Update: Leave it to Sharon Elliott to prove the Senator wrong—and in record time, too. Makes me wonder what other family secrets ol' Jim's been hiding. Perhaps an uncle who died a "confirmed bachelor"?

Wednesday, January 25, 2006

Tenth Time's a Charm

From The Sydney (Australia) Morning Herald:

Recite incantation, get 10 wives

January 26, 2006 - 12:30AM

A middle-aged Tokyo man found to be living with 10 younger women said he attracted them by reciting an incantation that came to him in a dream.

[snip]

"I had a dream that told me I would become attractive to women if I recited a particular incantation," Kyodo news agency quoted the man as saying.

A rapid series of weddings and divorces left the man with a large group of ex-wives, mostly in their 20s and 30s, who shared his surname and continued to live with him.

[snip]

[Read the whole story]
[tagged: ]

Thursday, November 24, 2005

Nice Try, Wrong Religion

From Kenilworth (U.K.) Today of Nov. 23, 2005:

Man cleared of bigamy in Kenilworth

[snip]

[Michael] Huntington (56) of Pegasus House, Welbeck Road, Bolsover, Chesterfield, had pleaded not guilty at Warwick Crown Court in June to bigamously marrying Linda Branagh.

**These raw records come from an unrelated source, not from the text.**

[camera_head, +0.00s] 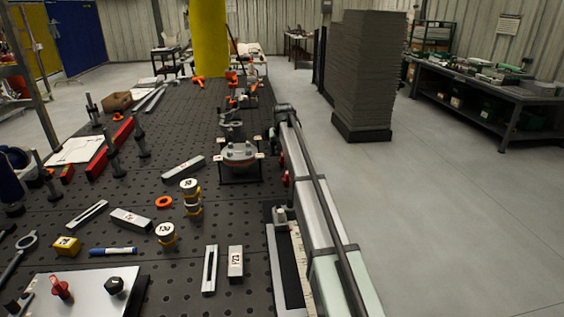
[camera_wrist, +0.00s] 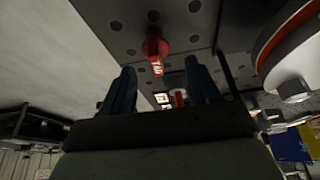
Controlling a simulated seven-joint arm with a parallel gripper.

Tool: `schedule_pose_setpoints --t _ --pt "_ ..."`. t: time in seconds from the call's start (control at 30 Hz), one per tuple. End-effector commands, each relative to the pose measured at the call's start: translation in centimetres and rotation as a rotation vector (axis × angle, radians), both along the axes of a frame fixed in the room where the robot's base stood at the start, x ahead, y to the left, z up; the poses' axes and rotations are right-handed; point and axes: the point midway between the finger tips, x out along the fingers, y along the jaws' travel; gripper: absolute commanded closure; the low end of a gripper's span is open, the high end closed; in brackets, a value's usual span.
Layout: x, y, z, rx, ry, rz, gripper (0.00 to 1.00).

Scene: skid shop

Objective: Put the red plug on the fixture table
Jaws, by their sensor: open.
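In the wrist view, a small red plug (camera_wrist: 155,44) with white marking stands on the dark, hole-patterned fixture table (camera_wrist: 120,40), close to the table's edge. My gripper (camera_wrist: 158,85) is open, its two dark fingers apart. The plug shows beyond the gap between the fingertips, and nothing is held. In the head view the fixture table (camera_head: 130,180) fills the left half. My gripper cannot be made out there, and I cannot tell which red item is the plug.
A round clamp fixture (camera_head: 238,155) stands near the table's right side. A ring-shaped part (camera_wrist: 290,50) is close on the wrist view's right. Open floor (camera_head: 440,210) lies right.

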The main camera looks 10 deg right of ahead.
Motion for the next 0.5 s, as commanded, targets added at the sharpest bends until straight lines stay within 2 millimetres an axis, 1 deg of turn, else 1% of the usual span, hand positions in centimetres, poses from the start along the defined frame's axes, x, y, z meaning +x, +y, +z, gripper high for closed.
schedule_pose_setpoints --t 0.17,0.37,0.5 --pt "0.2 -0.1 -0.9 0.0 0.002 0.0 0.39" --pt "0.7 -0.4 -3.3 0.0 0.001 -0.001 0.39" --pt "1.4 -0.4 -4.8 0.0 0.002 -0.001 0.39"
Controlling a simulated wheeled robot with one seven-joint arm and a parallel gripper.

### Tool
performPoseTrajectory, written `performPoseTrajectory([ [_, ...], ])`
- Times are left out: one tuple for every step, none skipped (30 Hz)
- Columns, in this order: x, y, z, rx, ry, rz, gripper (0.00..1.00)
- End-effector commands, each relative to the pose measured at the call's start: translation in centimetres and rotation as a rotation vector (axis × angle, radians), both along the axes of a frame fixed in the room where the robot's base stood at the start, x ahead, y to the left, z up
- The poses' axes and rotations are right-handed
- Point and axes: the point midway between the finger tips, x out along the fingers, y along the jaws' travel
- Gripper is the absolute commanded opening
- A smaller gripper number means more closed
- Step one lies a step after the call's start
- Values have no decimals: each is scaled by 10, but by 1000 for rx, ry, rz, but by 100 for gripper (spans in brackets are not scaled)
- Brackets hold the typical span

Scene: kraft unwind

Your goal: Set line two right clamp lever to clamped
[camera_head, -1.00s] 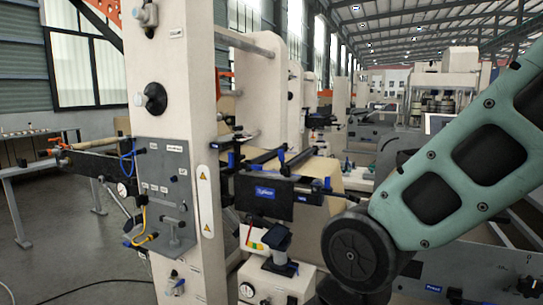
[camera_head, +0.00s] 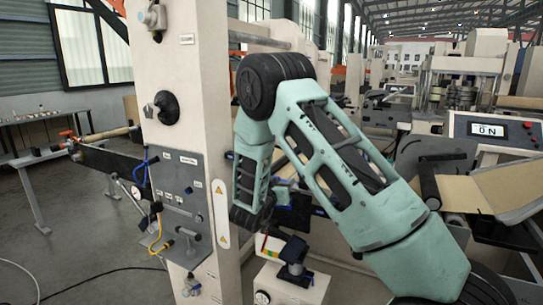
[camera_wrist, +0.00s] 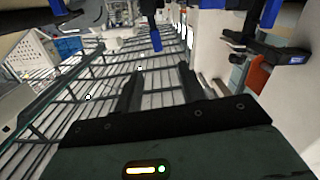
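In the wrist view, my gripper (camera_wrist: 160,72) points away from the camera with its two dark fingers apart and nothing between them. A blue-tipped lever (camera_wrist: 157,40) hangs at the top, beyond the gap between the fingers, apart from them. A second blue lever (camera_wrist: 270,12) is at the upper right. I cannot tell which of these is the line two right clamp lever, nor how either is set. In the head view, my arm covers most of the clamp unit (camera_head: 293,212), and the gripper cannot be made out there.
A cream machine column (camera_head: 178,85) with a grey valve panel (camera_head: 178,190) stands left of my arm. A small black post (camera_head: 294,250) on a cream box is below the arm. In the wrist view, a black bracket (camera_wrist: 262,47) lies to the right. A control screen (camera_head: 490,130) is at right.

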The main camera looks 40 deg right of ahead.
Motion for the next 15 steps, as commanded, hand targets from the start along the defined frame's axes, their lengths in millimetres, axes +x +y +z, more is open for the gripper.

During an earlier hearing the court heard it was alleged that Huntington had gone through 'a form of marriage' to Ms Branagh in May 2003 while still married.

But Huntington said that before the marriage he had divorced his previous wife, with whom he was living abroad, by telling her 'I divorce you' three times at the airport before he returned to the UK - although they were both described as Christians on the marriage certificate.

[snip]

[Read the whole story]
By a Sunni Islamic procedure called a triple talaq, a husband can divorce his wife by saying "Talaq, talaq, talaq" ("I divorce you, I divorce you, I divorce you"). If you're not a Sunni Muslim, you'd better have a good lawyer on speed dial before attempting this.